## Robot episode records
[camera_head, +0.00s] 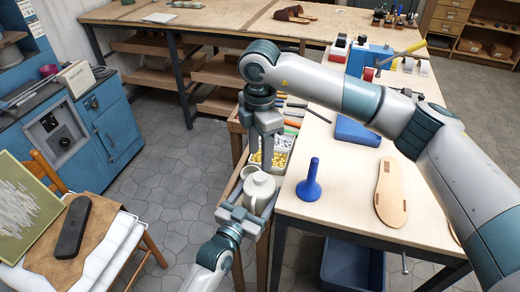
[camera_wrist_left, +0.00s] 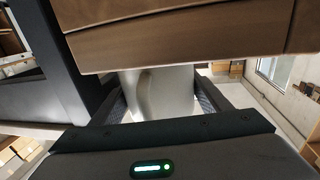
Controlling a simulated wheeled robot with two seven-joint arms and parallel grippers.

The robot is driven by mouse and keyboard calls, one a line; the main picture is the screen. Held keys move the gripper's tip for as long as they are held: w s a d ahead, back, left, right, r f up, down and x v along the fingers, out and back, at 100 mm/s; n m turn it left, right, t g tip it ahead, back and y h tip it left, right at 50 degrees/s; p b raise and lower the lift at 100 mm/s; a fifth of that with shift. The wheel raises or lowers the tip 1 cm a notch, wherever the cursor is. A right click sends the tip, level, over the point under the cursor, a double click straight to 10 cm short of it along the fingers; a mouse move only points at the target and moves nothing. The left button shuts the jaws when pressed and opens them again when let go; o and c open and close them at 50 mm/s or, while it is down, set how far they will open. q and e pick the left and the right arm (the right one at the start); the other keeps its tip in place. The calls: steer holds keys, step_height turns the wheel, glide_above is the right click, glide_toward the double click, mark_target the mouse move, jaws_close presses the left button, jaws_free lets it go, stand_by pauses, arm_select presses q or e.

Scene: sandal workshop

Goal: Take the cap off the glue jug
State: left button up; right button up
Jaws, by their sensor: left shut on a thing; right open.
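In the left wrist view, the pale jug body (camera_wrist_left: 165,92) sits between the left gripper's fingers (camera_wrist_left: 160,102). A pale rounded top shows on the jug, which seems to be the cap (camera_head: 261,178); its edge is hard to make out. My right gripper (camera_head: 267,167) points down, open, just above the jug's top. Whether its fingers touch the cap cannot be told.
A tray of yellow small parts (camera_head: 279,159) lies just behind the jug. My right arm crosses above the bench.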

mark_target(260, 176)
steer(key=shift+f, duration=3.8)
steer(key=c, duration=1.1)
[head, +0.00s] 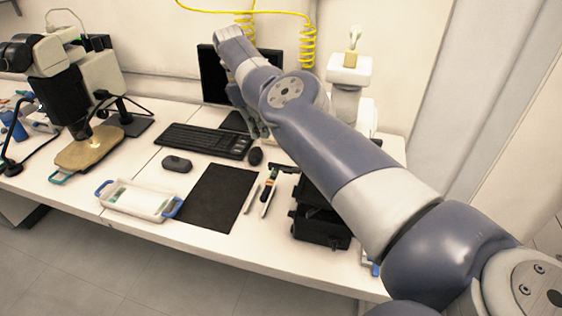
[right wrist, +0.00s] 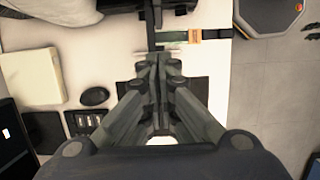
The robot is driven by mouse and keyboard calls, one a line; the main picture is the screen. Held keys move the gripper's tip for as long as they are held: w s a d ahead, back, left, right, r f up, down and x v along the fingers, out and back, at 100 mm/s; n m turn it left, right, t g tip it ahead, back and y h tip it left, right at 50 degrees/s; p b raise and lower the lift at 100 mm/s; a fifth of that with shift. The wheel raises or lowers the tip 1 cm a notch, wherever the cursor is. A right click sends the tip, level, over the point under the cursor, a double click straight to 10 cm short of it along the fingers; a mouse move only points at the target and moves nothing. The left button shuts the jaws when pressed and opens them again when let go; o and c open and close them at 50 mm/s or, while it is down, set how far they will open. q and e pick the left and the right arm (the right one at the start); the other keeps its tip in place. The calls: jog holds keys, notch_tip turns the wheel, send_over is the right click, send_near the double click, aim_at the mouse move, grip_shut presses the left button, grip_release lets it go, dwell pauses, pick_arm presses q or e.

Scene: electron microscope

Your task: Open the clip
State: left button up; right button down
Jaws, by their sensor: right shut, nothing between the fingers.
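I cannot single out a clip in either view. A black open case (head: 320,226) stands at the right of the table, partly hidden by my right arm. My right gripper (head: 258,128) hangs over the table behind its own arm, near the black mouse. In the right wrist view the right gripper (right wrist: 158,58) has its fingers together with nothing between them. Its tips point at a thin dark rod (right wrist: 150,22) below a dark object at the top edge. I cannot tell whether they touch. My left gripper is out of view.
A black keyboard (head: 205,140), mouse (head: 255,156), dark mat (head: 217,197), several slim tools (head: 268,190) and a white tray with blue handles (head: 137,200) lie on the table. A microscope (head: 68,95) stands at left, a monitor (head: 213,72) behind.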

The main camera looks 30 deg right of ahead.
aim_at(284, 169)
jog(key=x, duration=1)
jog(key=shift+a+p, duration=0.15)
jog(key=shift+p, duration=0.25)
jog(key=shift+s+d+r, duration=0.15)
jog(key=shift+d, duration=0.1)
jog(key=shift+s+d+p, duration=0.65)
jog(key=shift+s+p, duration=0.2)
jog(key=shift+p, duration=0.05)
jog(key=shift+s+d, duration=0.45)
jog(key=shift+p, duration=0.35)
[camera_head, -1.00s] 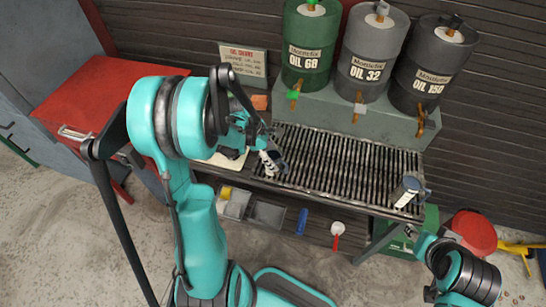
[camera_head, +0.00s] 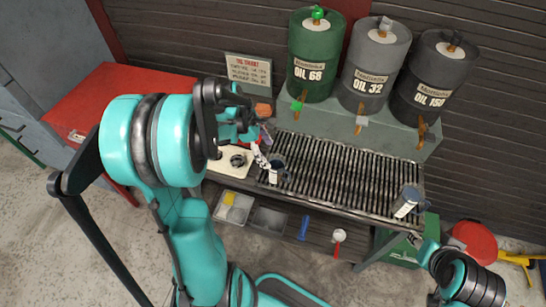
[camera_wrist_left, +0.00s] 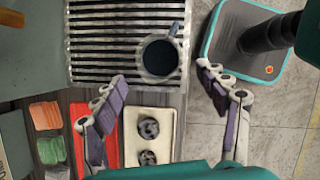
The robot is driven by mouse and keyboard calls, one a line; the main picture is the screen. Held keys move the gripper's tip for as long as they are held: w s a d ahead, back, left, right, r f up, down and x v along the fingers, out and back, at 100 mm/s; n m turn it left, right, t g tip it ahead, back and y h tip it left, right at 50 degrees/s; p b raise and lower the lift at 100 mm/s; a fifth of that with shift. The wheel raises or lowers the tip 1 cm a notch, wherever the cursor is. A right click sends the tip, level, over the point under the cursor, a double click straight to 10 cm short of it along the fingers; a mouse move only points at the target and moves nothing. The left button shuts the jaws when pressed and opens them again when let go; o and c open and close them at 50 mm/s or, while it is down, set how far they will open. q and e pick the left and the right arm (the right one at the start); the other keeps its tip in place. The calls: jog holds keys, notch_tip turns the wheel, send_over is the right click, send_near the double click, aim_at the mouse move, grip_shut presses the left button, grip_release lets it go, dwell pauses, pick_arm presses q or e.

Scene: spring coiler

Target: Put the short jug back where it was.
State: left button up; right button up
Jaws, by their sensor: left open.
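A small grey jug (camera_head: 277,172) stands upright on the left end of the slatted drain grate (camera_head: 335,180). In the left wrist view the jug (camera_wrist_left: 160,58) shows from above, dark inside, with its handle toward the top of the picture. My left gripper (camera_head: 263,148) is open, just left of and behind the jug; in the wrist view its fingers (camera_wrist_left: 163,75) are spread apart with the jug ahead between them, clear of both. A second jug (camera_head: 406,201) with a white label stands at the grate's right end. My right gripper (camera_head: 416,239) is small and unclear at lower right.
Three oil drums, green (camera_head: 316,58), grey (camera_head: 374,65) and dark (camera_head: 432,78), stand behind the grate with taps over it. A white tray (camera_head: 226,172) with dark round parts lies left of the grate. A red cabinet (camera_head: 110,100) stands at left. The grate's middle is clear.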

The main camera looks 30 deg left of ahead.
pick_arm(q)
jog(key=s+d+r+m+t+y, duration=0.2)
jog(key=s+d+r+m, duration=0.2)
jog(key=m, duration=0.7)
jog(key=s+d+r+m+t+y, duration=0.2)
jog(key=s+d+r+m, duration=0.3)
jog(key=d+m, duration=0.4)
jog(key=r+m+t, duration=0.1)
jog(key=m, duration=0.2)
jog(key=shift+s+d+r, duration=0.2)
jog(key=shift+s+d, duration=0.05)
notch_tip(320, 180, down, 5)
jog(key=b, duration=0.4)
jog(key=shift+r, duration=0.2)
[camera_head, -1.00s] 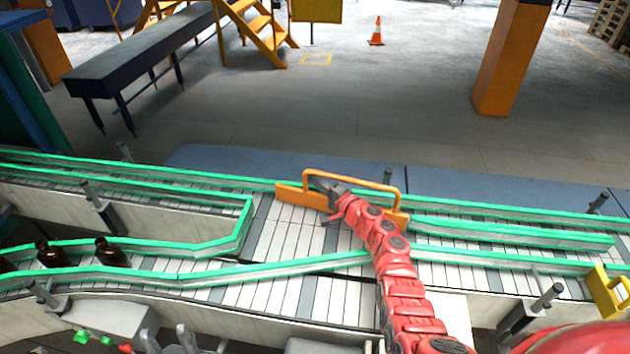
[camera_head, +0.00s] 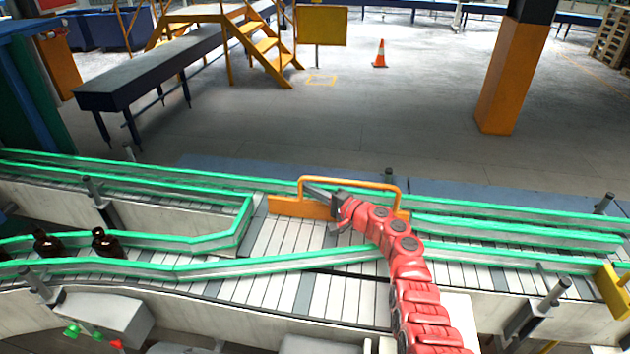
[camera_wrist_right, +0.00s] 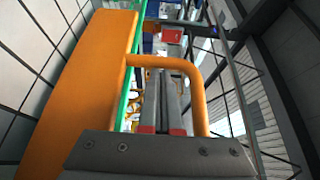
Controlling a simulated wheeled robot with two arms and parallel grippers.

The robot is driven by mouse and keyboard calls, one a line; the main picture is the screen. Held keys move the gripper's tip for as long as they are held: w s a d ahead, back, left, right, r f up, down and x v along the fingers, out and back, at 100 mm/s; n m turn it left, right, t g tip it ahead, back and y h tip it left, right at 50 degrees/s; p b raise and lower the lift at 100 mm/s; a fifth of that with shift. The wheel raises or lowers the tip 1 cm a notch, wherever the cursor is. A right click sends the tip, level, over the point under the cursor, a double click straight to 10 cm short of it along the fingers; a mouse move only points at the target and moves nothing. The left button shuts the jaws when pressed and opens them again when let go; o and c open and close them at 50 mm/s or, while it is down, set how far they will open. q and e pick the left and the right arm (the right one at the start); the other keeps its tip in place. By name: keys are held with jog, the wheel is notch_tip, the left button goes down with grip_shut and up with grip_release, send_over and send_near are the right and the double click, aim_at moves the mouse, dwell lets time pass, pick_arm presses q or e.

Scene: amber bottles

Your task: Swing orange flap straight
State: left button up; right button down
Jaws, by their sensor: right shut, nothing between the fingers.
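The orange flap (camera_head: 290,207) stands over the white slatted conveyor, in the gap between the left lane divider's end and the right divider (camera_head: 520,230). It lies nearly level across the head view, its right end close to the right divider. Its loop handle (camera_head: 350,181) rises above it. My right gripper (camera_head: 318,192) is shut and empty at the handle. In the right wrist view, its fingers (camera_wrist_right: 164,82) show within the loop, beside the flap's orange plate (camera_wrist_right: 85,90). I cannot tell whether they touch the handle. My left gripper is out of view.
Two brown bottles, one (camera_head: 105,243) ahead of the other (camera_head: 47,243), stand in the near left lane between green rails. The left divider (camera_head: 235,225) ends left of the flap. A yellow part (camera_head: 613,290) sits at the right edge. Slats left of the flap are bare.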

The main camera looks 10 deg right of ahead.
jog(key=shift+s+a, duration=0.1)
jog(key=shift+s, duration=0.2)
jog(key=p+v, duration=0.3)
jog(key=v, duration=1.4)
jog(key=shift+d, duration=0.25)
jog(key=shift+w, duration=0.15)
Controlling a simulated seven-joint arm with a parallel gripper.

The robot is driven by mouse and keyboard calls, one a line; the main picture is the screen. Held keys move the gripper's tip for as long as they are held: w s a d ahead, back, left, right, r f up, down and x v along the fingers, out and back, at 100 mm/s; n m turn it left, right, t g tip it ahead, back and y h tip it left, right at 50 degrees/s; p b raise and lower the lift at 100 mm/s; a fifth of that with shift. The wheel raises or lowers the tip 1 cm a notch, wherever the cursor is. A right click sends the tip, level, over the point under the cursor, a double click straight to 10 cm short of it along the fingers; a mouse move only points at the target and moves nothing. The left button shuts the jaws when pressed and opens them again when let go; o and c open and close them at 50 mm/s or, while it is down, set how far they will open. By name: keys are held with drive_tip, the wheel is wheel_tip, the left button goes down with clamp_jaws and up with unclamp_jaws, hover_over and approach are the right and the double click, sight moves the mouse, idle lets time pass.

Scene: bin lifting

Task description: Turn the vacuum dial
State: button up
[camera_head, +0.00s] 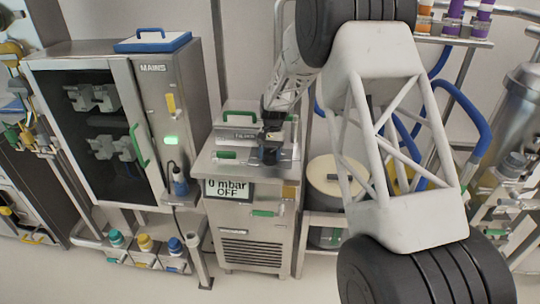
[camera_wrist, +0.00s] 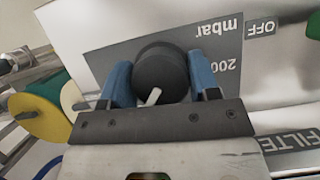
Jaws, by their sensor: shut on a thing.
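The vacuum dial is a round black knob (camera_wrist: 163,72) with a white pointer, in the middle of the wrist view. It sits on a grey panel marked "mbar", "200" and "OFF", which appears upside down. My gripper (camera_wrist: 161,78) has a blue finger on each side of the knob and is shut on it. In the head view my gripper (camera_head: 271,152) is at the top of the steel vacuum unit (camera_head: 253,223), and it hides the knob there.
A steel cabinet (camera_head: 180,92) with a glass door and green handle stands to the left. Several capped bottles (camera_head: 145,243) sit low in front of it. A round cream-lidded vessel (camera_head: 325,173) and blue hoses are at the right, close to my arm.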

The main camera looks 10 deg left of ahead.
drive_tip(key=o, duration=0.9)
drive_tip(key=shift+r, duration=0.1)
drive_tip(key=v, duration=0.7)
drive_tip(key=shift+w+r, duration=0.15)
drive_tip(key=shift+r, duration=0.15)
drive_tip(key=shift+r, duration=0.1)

## Task prompt
Search the lines above for the string "arms", then show every one that has it.

## Correct response
Controlling a simulated wheeled robot with two seven-joint arms and parallel grippers.
Controlling a simulated wheeled robot with two arms and parallel grippers.

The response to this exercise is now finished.